Key Lessons From Huang Po’s Transmission Of Mind

With the incisiveness of the kind of supreme Chan master that he was, Huang Po (?-850 AD) taught thus:

1. There is only the One Mind.

The One Mind, as itself, is not some thing. Hence, its profound existence cannot be realized except by relinquishing any attempt to objectify or reify it (see 2 below).

Furthermore, there is no single phenomenon apart from the One Mind, and every single phenomenon is nothing but an expression of the One Mind.

2. Huang Po urges us to stop—-

Stop hanging onto concepts like relics of the Buddha, like the ‘true Dharma.’ The Buddha is no image, the ‘true Dharma’ nothing but This!
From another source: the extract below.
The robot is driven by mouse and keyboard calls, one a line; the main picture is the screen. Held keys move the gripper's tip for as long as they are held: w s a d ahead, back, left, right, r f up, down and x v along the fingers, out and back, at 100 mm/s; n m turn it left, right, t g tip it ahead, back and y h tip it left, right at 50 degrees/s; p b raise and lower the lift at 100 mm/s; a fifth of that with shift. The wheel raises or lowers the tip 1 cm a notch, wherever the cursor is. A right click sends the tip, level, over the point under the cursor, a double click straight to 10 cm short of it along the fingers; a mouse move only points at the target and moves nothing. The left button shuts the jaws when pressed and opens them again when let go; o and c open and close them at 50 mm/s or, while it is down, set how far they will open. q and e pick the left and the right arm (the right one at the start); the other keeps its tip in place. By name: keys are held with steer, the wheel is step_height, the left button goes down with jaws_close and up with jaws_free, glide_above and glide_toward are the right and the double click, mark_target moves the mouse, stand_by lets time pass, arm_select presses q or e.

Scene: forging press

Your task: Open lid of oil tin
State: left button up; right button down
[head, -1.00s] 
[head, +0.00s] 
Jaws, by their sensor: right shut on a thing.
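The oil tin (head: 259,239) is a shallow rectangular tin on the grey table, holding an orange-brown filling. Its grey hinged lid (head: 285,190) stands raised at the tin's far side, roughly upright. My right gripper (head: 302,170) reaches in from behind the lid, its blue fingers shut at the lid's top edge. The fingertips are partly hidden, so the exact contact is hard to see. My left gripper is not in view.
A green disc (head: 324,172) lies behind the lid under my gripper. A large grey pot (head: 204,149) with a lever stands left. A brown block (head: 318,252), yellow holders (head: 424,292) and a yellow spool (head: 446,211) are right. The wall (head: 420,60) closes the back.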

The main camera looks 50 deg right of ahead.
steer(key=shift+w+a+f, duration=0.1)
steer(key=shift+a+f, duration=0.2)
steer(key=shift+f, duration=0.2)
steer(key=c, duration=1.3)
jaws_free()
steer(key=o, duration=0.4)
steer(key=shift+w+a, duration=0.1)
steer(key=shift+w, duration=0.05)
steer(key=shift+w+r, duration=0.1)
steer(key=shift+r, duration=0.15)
Stop insisting on the use of discriminating thought. There are, in the One Mind, no such thing as Buddhas and non-Buddhas. Therefore, no such distinctions, in the indivisible One Mind, can be drawn.

And we must stop seeking. For all seeking is born of a presumption of lack, all lack gives rise to desire, and all desire allows seeking to lift off. How can we seek what is always already underfoot? As Rupert Spira has urged: “Go ahead and, right now, try to take one step toward or away from your Self.” How, indeed, is it possible to seek what we already are and could not ever be other than?

3. To stop all this is the essence of Chan.

To stop is to return to the source, and that source is the One Mind.